Dans la bibliographie de Gaëtan Faucer prédominent les œuvres théâtrales. On y trouve aussi des aphorismes, des nouvelles, et trois biographies parues dans le format court des Articles aux éditions Lamiroy. C’est peut-être dans ces formats, courts, et dans cette forme, le théâtre, qu’il faut aller identifier l’art singulier d’écrire une poésie narrative et fulgurante, lyrique et étincelante. Il s’agit dans la brièveté de cette poésie-récit, d’aller à l’essentiel, comme dans l’aphorisme ou la nouvelle, mais aussi de pouvoir passer l’épreuve de l’oral, comme pour le théâtre.

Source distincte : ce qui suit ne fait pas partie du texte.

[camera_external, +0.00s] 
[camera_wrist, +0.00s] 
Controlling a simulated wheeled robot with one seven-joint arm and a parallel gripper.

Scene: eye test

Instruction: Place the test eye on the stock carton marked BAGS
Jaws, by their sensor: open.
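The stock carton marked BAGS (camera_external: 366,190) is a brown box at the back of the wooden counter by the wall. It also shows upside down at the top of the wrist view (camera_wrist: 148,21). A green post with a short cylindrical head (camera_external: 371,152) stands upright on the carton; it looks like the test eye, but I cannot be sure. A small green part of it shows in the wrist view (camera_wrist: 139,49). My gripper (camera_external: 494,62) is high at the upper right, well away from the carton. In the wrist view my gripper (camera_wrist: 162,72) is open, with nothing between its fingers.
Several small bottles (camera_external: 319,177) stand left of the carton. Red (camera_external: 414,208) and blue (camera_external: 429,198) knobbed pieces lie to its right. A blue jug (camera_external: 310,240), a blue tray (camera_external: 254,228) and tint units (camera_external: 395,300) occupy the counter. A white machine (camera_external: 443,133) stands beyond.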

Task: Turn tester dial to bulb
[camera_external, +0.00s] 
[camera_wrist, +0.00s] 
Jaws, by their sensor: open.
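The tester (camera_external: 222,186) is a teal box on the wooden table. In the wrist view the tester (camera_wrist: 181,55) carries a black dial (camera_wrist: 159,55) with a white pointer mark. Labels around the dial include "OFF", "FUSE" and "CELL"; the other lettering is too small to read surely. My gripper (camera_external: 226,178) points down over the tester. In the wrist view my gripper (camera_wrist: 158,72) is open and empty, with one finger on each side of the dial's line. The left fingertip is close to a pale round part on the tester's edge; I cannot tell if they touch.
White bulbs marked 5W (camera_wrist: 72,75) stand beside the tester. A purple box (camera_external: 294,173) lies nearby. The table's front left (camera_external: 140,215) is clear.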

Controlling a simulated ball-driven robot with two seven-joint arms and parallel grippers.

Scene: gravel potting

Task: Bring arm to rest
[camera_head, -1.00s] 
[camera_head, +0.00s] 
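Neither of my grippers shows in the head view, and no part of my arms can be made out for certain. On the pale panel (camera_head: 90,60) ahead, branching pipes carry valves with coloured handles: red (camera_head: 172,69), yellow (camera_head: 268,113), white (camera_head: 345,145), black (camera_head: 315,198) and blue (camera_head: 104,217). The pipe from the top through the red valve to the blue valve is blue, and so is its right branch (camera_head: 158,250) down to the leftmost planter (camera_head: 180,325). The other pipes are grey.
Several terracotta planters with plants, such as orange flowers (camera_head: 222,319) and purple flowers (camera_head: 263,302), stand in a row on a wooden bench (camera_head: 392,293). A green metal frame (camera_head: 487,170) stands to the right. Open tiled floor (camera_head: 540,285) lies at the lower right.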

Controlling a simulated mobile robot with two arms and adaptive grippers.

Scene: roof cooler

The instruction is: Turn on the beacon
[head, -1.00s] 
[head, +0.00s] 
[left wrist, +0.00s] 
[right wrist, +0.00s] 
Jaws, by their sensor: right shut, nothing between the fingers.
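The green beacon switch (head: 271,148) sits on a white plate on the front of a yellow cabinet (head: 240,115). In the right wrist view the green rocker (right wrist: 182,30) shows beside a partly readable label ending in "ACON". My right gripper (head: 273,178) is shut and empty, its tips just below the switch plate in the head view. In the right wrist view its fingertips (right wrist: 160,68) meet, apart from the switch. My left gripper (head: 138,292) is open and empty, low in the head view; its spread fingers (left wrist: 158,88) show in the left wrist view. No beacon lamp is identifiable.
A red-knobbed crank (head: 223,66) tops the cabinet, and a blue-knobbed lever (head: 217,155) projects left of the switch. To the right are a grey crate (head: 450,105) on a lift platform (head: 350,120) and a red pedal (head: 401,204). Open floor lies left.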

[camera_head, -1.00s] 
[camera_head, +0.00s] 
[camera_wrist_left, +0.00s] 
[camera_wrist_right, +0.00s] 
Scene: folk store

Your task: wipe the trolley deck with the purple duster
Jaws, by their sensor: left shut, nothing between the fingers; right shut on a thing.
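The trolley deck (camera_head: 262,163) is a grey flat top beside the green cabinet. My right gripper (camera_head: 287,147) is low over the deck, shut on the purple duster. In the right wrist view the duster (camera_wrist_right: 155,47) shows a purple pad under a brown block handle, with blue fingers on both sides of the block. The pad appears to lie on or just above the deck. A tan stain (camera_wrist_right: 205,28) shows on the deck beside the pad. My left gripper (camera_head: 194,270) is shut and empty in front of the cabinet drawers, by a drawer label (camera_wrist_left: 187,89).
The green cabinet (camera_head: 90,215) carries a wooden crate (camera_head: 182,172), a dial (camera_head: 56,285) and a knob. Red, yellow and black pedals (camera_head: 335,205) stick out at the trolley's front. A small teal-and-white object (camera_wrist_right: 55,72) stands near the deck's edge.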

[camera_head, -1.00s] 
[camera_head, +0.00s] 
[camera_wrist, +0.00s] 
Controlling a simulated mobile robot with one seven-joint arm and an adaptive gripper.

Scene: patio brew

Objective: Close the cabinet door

Au catalogue de la maison Bleu d’encre, le titre de Lance-flammes (et l’illustration de couverture signée de Hugues Hausman, artiste protéiforme, comédien, réalisateur et dessinateur) happent d’emblée. Lance-flammes à lire comme projections à la fois de feu et de lumière. « Incandescences », est un titre qui aurait pu convenir à certains poèmes de ce recueil, comme
Noir et blanc
– (Le sacré l’immaculé le pur/Lui me provoque l’effroi/Le vide la chute sans attache (…)-,
Près de nous –
(Or quelque part/ Proche de nous/ règnent des secrets (…) –.
L’ironie n’est pas absente de ces flammes poétiques, comme dans « Sous les feux », une ode gourmande (..) au festin/ Que l’on festoie tandis que, future ripaille, Seule sur la broche/Tu pivotes/ En tournant (…).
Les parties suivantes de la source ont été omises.